**What the exercise asks**
Your task is to quote the material that follows, in full and exactly.
━━━━━━━━━━━━━━━━━━━━━━━━━━━━━━
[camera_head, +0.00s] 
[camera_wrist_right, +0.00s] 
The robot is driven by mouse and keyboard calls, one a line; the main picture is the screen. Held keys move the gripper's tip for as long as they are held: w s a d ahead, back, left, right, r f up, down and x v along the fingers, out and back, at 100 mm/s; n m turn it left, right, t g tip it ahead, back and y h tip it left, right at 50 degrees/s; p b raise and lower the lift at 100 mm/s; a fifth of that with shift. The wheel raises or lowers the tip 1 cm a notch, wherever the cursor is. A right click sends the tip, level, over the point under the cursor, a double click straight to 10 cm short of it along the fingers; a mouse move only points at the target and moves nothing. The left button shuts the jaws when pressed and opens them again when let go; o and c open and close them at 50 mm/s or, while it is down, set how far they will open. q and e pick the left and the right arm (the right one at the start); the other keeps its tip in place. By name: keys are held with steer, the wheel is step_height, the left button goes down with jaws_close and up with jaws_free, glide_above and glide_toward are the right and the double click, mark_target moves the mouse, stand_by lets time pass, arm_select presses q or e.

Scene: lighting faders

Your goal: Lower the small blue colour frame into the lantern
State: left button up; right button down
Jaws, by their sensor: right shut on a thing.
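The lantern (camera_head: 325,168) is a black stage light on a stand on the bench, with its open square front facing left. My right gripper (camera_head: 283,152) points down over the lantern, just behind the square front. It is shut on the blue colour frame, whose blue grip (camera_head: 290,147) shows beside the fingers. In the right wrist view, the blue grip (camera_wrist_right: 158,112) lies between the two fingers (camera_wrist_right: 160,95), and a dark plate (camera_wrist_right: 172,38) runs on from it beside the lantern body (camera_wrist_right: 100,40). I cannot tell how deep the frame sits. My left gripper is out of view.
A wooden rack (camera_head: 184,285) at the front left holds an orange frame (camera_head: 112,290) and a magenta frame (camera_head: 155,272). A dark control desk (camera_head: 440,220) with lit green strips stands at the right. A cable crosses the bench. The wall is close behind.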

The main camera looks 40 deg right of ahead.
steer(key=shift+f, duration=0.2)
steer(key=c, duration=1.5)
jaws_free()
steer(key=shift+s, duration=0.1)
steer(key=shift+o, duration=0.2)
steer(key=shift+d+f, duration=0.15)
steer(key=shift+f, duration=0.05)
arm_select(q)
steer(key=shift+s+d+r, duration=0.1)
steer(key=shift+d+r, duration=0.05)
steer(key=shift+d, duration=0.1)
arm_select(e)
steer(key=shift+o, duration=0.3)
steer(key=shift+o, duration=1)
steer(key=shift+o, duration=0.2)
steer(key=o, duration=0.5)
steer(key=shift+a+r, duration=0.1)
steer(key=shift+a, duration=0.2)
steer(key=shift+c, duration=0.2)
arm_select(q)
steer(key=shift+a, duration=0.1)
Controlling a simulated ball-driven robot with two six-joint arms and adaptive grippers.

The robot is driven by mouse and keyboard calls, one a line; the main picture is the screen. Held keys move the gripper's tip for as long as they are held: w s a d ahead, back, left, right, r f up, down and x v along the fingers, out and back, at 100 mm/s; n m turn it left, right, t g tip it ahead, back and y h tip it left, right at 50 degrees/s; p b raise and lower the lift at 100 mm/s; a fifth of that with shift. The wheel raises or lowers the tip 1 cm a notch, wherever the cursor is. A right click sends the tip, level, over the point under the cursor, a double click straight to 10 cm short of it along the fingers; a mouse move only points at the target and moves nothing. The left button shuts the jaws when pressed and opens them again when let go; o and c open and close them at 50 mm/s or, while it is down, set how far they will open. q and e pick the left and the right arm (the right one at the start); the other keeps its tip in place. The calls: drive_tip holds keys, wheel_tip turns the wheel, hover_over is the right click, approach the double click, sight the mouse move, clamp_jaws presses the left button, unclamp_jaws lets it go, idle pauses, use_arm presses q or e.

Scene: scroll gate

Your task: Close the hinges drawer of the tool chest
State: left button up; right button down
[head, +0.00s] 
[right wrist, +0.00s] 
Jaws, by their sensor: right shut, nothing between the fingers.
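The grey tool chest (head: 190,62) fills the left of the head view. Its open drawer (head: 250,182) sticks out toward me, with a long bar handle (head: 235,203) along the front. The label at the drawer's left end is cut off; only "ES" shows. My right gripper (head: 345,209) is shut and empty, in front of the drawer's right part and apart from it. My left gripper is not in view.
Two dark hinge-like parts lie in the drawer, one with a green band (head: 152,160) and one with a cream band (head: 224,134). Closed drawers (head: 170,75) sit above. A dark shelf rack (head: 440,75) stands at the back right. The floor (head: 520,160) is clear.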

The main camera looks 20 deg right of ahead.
━━━━━━━━━━━━━━━━━━━━━━━━━━━━━━
**Response for this exercise**
[camera_head, +0.00s] 
[camera_wrist_right, +0.00s] 
The robot is driven by mouse and keyboard calls, one a line; the main picture is the screen. Held keys move the gripper's tip for as long as they are held: w s a d ahead, back, left, right, r f up, down and x v along the fingers, out and back, at 100 mm/s; n m turn it left, right, t g tip it ahead, back and y h tip it left, right at 50 degrees/s; p b raise and lower the lift at 100 mm/s; a fifth of that with shift. The wheel raises or lowers the tip 1 cm a notch, wherever the cursor is. A right click sends the tip, level, over the point under the cursor, a double click straight to 10 cm short of it along the fingers; a mouse move only points at the target and moves nothing. The left button shuts the jaws when pressed and opens them again when let go; o and c open and close them at 50 mm/s or, while it is down, set how far they will open. q and e pick the left and the right arm (the right one at the start); the other keeps its tip in place. By name: keys are held with steer, the wheel is step_height, the left button goes down with jaws_close and up with jaws_free, glide_above and glide_toward are the right and the double click, mark_target moves the mouse, stand_by lets time pass, arm_select presses q or e.

Scene: lighting faders

Your goal: Lower the small blue colour frame into the lantern
State: left button up; right button down
Jaws, by their sensor: right shut on a thing.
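The lantern (camera_head: 325,168) is a black stage light on a stand on the bench, with its open square front facing left. My right gripper (camera_head: 283,152) points down over the lantern, just behind the square front. It is shut on the blue colour frame, whose blue grip (camera_head: 290,147) shows beside the fingers. In the right wrist view, the blue grip (camera_wrist_right: 158,112) lies between the two fingers (camera_wrist_right: 160,95), and a dark plate (camera_wrist_right: 172,38) runs on from it beside the lantern body (camera_wrist_right: 100,40). I cannot tell how deep the frame sits. My left gripper is out of view.
A wooden rack (camera_head: 184,285) at the front left holds an orange frame (camera_head: 112,290) and a magenta frame (camera_head: 155,272). A dark control desk (camera_head: 440,220) with lit green strips stands at the right. A cable crosses the bench. The wall is close behind.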

The main camera looks 40 deg right of ahead.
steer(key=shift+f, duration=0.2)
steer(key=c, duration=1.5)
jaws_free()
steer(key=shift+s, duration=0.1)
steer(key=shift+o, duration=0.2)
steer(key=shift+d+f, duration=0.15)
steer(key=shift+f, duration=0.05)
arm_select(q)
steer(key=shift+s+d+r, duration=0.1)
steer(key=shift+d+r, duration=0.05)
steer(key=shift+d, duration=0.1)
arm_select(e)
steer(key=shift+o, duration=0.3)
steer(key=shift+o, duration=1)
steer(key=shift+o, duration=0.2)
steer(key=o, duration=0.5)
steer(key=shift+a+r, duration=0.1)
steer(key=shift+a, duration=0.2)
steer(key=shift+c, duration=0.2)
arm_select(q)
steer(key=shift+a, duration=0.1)
Controlling a simulated ball-driven robot with two six-joint arms and adaptive grippers.

The robot is driven by mouse and keyboard calls, one a line; the main picture is the screen. Held keys move the gripper's tip for as long as they are held: w s a d ahead, back, left, right, r f up, down and x v along the fingers, out and back, at 100 mm/s; n m turn it left, right, t g tip it ahead, back and y h tip it left, right at 50 degrees/s; p b raise and lower the lift at 100 mm/s; a fifth of that with shift. The wheel raises or lowers the tip 1 cm a notch, wherever the cursor is. A right click sends the tip, level, over the point under the cursor, a double click straight to 10 cm short of it along the fingers; a mouse move only points at the target and moves nothing. The left button shuts the jaws when pressed and opens them again when let go; o and c open and close them at 50 mm/s or, while it is down, set how far they will open. q and e pick the left and the right arm (the right one at the start); the other keeps its tip in place. The calls: drive_tip holds keys, wheel_tip turns the wheel, hover_over is the right click, approach the double click, sight the mouse move, clamp_jaws presses the left button, unclamp_jaws lets it go, idle pauses, use_arm presses q or e.

Scene: scroll gate

Your task: Close the hinges drawer of the tool chest
State: left button up; right button down
[head, +0.00s] 
[right wrist, +0.00s] 
Jaws, by their sensor: right shut, nothing between the fingers.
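The grey tool chest (head: 190,62) fills the left of the head view. Its open drawer (head: 250,182) sticks out toward me, with a long bar handle (head: 235,203) along the front. The label at the drawer's left end is cut off; only "ES" shows. My right gripper (head: 345,209) is shut and empty, in front of the drawer's right part and apart from it. My left gripper is not in view.
Two dark hinge-like parts lie in the drawer, one with a green band (head: 152,160) and one with a cream band (head: 224,134). Closed drawers (head: 170,75) sit above. A dark shelf rack (head: 440,75) stands at the back right. The floor (head: 520,160) is clear.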

The main camera looks 20 deg right of ahead.

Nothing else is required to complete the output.